The Netflix Frontier: A Change in the Wind
Looking back from our current era of "content" saturation, it’s easy to forget what a massive seismic shift this film represented in 2018. This was the Coen Brothers—the titans of celluloid—partnering with Netflix. At the time, the industry was panicking about whether "TV movies" belonged at festivals, but the Coens just shrugged and delivered a digital masterwork.
It was their first time stepping away from traditional film, opting instead to shoot on the Arri Alexa Studio with cinematographer Bruno Delbonnel. The result? Some of the crispest, most painterly vistas I’ve ever seen. The blues are deeper, the golds of the "All Gold Canyon" segment are richer, and the blood… well, the blood is very, very red. It’s a film that feels modern in its tech but ancient in its soul, perfectly capturing that 2010s transition where streaming finally stopped being the "discount" option for auteurs and became the primary canvas.
Six Lessons in Mortality (and Bad Luck)
The anthology format is usually a gamble—most of the time, it’s just five bad ideas chasing one good one. But here, the Coens use a literal storybook framing device to explore how the West wasn't just won; it was survived (or not). Buster Scruggs is basically a Looney Tunes short directed by Cormac McCarthy. We jump from the slapstick violence of the opening to the bleak, dialogue-free grit of "Meal Ticket," featuring a haunting Liam Neeson and an incredible Harry Melling (yes, Dudley Dursley, who has grown into one of our finest character actors).
My personal favorite, and the one that actually made me put down my snack in genuine distress, is "The Gal Who Got Rattled." Zoe Kazan gives a performance so tender and vulnerable that when the inevitable Coen-esque irony kicks in, it feels like a physical blow. The way Bill Pullman plays the aging cowboy Mr. Arthur is a masterclass in weary kindness. If you didn't feel a lump in your throat during that final prairie standoff, you might actually be a cactus.
The film balances these heavy dramatic beats with moments of "blink-and-you'll-miss-it" dark comedy. Whether it’s James Franco facing the gallows (and birthing the "First time?" meme that will outlive us all) or Tom Waits playing a prospector who looks like he was naturally grown from the soil of Colorado, the tonal shifts are whiplash-inducing in the best way possible.

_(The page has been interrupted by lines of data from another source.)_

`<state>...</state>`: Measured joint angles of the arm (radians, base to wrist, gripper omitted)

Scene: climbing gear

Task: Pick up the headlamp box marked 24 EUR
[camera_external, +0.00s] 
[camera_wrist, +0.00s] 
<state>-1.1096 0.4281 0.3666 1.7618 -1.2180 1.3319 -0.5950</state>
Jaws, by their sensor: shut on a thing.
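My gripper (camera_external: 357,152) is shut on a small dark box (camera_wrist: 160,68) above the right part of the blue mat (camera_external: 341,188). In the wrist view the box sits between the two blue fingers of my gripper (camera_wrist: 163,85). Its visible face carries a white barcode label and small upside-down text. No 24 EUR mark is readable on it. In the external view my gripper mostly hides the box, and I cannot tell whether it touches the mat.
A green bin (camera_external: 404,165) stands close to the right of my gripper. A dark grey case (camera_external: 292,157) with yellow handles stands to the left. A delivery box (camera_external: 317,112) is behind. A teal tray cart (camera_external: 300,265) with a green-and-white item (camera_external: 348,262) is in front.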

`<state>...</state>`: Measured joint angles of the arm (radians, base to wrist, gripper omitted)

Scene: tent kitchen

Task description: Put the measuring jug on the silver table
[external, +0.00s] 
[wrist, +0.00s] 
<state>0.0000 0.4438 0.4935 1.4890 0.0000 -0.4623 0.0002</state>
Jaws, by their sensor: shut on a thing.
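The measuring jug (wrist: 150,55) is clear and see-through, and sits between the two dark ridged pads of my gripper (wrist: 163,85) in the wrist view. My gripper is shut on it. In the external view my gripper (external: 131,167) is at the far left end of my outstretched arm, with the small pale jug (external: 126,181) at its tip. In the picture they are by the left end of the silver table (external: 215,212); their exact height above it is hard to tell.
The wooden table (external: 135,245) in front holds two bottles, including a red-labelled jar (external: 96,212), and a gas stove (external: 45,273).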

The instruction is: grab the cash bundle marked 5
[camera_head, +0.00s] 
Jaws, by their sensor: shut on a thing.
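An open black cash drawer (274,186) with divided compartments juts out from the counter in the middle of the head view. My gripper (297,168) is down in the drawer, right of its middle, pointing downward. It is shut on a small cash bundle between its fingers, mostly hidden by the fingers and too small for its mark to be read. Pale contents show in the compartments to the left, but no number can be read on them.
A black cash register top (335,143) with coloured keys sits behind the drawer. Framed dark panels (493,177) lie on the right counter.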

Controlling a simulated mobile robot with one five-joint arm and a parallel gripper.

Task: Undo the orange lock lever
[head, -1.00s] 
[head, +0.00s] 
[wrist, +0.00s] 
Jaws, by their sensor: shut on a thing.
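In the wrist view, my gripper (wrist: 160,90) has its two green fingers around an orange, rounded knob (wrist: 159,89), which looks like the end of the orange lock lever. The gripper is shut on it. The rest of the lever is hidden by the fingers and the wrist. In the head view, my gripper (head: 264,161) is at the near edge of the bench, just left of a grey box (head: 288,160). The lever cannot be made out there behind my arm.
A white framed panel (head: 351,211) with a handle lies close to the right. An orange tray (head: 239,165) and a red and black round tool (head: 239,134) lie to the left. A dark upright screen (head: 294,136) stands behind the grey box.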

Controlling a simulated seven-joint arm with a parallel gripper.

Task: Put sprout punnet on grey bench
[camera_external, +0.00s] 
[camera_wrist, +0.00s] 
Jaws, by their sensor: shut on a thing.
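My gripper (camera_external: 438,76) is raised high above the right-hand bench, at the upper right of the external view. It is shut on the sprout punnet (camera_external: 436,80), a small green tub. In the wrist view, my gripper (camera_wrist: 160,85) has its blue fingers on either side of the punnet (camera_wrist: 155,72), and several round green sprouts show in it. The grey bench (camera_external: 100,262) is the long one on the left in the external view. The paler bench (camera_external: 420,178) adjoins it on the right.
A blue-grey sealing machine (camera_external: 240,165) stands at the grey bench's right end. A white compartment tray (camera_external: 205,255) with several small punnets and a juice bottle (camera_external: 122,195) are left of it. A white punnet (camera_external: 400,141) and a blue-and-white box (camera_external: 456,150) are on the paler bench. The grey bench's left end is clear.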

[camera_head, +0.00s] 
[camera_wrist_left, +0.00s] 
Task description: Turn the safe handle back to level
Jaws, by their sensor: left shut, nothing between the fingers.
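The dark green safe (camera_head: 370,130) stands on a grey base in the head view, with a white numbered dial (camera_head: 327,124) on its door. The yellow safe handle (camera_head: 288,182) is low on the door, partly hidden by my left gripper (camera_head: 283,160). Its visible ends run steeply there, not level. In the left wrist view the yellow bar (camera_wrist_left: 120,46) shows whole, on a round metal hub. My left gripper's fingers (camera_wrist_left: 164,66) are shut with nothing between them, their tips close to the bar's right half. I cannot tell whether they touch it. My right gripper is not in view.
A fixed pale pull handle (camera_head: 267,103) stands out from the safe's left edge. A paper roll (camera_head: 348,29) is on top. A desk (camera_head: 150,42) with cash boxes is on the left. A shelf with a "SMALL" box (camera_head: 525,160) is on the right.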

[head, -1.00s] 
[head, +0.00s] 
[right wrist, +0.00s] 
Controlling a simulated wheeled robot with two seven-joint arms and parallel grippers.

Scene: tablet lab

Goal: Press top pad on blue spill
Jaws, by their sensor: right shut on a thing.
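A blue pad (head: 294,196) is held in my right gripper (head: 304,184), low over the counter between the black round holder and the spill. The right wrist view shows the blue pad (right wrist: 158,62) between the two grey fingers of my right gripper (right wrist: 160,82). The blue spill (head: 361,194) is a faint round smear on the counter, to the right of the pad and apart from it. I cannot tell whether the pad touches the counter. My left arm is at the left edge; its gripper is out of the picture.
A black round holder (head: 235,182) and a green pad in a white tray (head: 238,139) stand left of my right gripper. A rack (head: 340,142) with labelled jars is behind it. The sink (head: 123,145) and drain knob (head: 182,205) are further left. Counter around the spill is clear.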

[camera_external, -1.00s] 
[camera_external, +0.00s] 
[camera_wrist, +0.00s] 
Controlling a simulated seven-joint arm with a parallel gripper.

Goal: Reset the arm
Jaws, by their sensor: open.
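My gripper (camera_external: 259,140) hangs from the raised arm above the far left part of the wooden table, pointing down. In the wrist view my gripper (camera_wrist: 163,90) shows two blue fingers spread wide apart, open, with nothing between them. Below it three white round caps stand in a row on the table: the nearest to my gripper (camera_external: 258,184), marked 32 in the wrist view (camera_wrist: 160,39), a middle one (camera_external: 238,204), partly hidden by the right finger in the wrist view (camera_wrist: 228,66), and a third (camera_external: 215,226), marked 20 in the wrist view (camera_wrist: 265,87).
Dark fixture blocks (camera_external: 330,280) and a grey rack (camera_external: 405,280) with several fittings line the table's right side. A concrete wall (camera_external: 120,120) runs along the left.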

Digital Dust and Prairie Trivia
Part of the joy of a Coen production is the "how-did-they-make-this" factor. Despite the rumors that this was originally intended as a TV series, the brothers have been adamant that it was always a single film. Apparently, they had been writing these short stories for over twenty-five years, letting them sit in a drawer like fine whiskey until the right moment.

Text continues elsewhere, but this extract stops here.